Nest Learning Thermostat


The Nest Learning Thermostat is, I’m betting, the first HVAC device to excite so much chatter in the blogosphere. An improbable mingling of tech, design, and shelter sites have voiced praised for the new digital thermostat’s sleek design and user-friendly interface—not to mention the environmental contribution it stands to make, which almost seems like a tacked-on bonus given how much fun it is to play with, reviewers say.

Of course, saving energy is the Nest thermostat’s raison d’etre. Studies indicate that heating and cooling make up for roughly half of residential energy consumption, while turning the heat or air conditioning down a single degree results in a five percent energy saving. The wasted energy and cumulative expense at stake is the whole point of programmable thermostats in the first place.

But until now, homeowners have mostly avoided, or been incapable of, learning to actually program their programmable thermostats. Research in 2008 found that homes with programmable models actually used more energy than comparable homes with standard thermostats. Subsequently, Energy Star lifted its certification from the entire category of products. The Nest’s intuitive, easy-as-an-iPod controls may change all that.

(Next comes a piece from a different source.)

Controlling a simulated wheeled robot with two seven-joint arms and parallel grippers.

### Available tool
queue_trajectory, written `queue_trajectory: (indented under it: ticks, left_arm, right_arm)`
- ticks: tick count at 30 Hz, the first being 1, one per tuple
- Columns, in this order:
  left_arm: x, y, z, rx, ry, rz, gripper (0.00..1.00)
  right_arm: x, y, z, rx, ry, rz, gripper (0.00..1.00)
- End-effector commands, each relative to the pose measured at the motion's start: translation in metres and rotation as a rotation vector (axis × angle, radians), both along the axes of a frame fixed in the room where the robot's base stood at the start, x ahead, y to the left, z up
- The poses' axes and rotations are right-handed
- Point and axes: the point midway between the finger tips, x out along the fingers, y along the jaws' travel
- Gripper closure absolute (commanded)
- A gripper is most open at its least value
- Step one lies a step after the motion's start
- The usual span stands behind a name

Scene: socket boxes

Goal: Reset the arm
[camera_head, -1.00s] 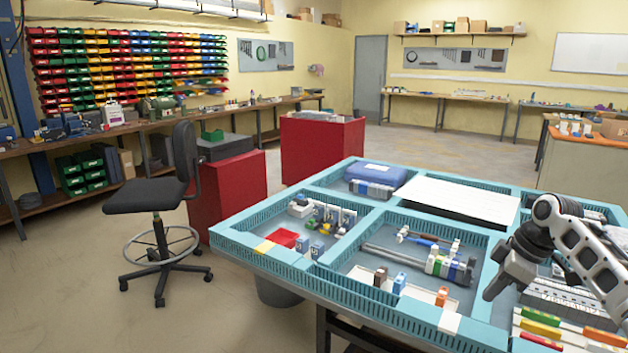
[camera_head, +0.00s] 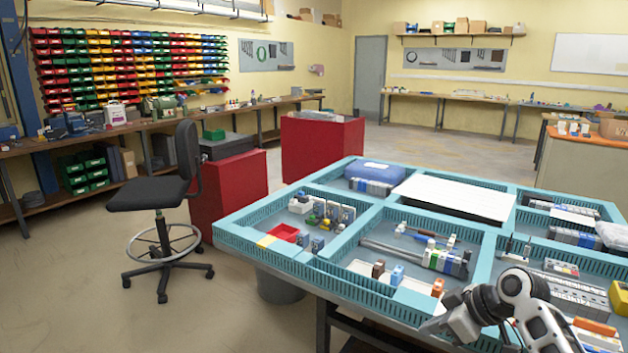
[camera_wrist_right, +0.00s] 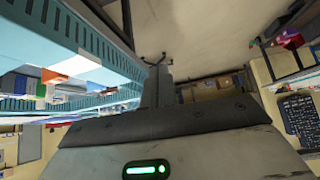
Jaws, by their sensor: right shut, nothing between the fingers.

Already, the company has sold out its initial production run (quantity unknown), and it’s temporarily closed the shutters on its online store. No surprise there. You can tell from the pictures: Lots of people will purchase the Nest for its aesthetic value. Another contingent may invest (the Nest retails at $250) to lower their bills. Still another group is likely to covet the positive ecological impact promised and will pay up for the good of Ma Nature. Nobody’s talking yet about whether it lives up to the hype, but judging by the early reception, untold scores of homeowners are going to buy the Nest thermostat for at least one, or probably all, of the reasons above.